On May 4, 1983, a fight occurred when students yelling profanities in English triggered a response of cruel words in Vietnamese from the group of friends. During the confrontation, which lasted less than four minutes, Pierman snatched a knife from his car. Bob Messer, a teacher in a nearby classroom, found Huynh lying on the ground severely wounded. Huynh died in Police Chief Jerry Gonzalez’s arms.

Following the tragedy, the Davis City Council subsequently appointed the Human Relation Commission to deal with hate crimes.

“The Commission believes that ensuring young people are involved in and aware of human and civil rights issues is critical to the community. It would be really neat to have student nominees,” Stachowicz said.

Davis residents and members of Davis organizations are eligible nominees.

Last year’s recipients were Dorothy Foytik, Verena Borton, Rev. Kristin Stoneking, David Greenwald, the Episcopal Church of St. Martin and Davis Police Captain Darren Pytel.

Dorothy Foytik received the Lifetime Achievement award for her involvement in the Connections program, where she works with international women and families who move to Davis.

Verena Borton won the Humanitarian award for bringing awareness of different cultures, viewpoints and international and human rights issues to the community through a weekly film series.

Reverend Kristin Stoneking, director and campus minister at the CAL Aggie Christian Association, won the Civil Rights Advocacy award for her efforts in establishing the Multifaith Living Community.

“The Multifaith Living Community assists people in different faiths and people of no faith in understanding each other and breaking down misconceptions that can lead to discord or even hate crimes in the Davis community,” Stoneking said.

Stoneking said she felt honored to receive the award. She holds past recipients in high esteem and was therefore very humbled to be a part of the group.

David Greenwald received the Community Education and Awareness award for creating a blog that discusses local politics and offers an alternative to mainstream news sources.

The Episcopal Church of St. Martin won the Excellence in Community Involvement award for providing community meals for the homeless for many years.

Police Captain Darren Pytel received the Peace Officer of the Year award for his work with the Davis Joint Unified School District in offering ways to deal with truancy.

“There are so many heroes in Davis – sung and unsung – doing so many things to improve the lives of others.

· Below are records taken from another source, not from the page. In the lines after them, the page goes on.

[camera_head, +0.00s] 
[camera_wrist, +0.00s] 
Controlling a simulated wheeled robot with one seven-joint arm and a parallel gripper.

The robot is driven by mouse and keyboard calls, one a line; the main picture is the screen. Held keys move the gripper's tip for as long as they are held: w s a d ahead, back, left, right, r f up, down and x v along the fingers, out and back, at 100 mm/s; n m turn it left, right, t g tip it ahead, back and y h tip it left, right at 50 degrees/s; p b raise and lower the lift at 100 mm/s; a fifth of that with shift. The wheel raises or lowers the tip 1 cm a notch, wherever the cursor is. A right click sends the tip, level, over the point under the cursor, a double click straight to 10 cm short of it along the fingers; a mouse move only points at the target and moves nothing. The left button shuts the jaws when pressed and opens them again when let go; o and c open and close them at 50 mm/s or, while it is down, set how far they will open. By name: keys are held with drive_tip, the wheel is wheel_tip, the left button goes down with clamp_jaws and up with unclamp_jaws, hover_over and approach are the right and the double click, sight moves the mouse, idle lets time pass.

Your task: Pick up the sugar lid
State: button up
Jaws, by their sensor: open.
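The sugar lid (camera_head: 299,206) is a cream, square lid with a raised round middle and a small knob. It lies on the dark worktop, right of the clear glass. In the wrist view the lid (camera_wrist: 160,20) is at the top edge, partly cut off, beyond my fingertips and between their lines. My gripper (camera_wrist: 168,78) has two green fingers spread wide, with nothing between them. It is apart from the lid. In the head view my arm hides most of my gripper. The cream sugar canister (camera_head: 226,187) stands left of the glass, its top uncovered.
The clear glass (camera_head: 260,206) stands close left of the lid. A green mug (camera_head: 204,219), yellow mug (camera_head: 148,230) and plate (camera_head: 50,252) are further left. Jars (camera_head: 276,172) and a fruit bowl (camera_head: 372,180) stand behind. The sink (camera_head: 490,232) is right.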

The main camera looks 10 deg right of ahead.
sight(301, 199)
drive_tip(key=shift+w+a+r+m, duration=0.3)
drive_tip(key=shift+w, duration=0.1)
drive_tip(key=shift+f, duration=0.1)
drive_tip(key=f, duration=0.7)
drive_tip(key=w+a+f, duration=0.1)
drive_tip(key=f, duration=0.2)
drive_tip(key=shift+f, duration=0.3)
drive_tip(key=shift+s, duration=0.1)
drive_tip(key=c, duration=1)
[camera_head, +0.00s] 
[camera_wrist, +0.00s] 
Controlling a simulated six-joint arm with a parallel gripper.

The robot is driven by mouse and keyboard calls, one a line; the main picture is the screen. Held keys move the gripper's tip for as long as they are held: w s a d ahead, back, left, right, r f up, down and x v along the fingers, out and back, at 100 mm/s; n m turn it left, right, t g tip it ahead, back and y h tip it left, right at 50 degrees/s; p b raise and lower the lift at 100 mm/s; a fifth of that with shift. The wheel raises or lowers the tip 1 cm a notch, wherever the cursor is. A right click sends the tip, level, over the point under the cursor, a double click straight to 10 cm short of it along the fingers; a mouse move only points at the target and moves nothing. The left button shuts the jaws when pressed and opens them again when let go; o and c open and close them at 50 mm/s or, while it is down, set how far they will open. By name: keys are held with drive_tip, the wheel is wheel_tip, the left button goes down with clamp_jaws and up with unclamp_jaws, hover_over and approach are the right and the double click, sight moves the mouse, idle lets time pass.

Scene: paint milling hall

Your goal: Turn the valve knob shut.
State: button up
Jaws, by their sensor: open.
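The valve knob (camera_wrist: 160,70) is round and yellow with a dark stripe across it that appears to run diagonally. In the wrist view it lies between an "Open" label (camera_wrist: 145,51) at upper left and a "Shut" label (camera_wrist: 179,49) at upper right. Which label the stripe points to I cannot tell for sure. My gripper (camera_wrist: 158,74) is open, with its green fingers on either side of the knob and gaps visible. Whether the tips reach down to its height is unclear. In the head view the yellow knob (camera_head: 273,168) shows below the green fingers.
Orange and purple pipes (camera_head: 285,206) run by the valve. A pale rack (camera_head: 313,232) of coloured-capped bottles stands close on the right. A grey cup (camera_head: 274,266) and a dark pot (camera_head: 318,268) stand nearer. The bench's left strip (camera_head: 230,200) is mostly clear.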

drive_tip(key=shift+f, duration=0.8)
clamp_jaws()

There is a wealth of generosity and kindness in the community,” Stachowicz said.

Obtain award nomination forms online at cityofdavis.org/cmo/press-releases/repository/2010-03-26.cfm, City Hall (23 Russell Blvd.), Hunt Boyer House (604 Second St.), the Yolo County Library in Davis or by calling at 757-5602.

Submit nomination forms by email (tnakatani@cityofdavis.org), fax 757-5603, or in person to the City Manager’s office at City Hall (23 Russell Blvd.) no later than 4 p.m. on April 16.

The City of Davis Human Relations Commission will review the nominations. The City Council will present the 2010 Huynh Awards at the May 18 City Council meeting. Award recipients’ names will be listed on a permanent plaque in the foyer of Community Chambers at City Hall.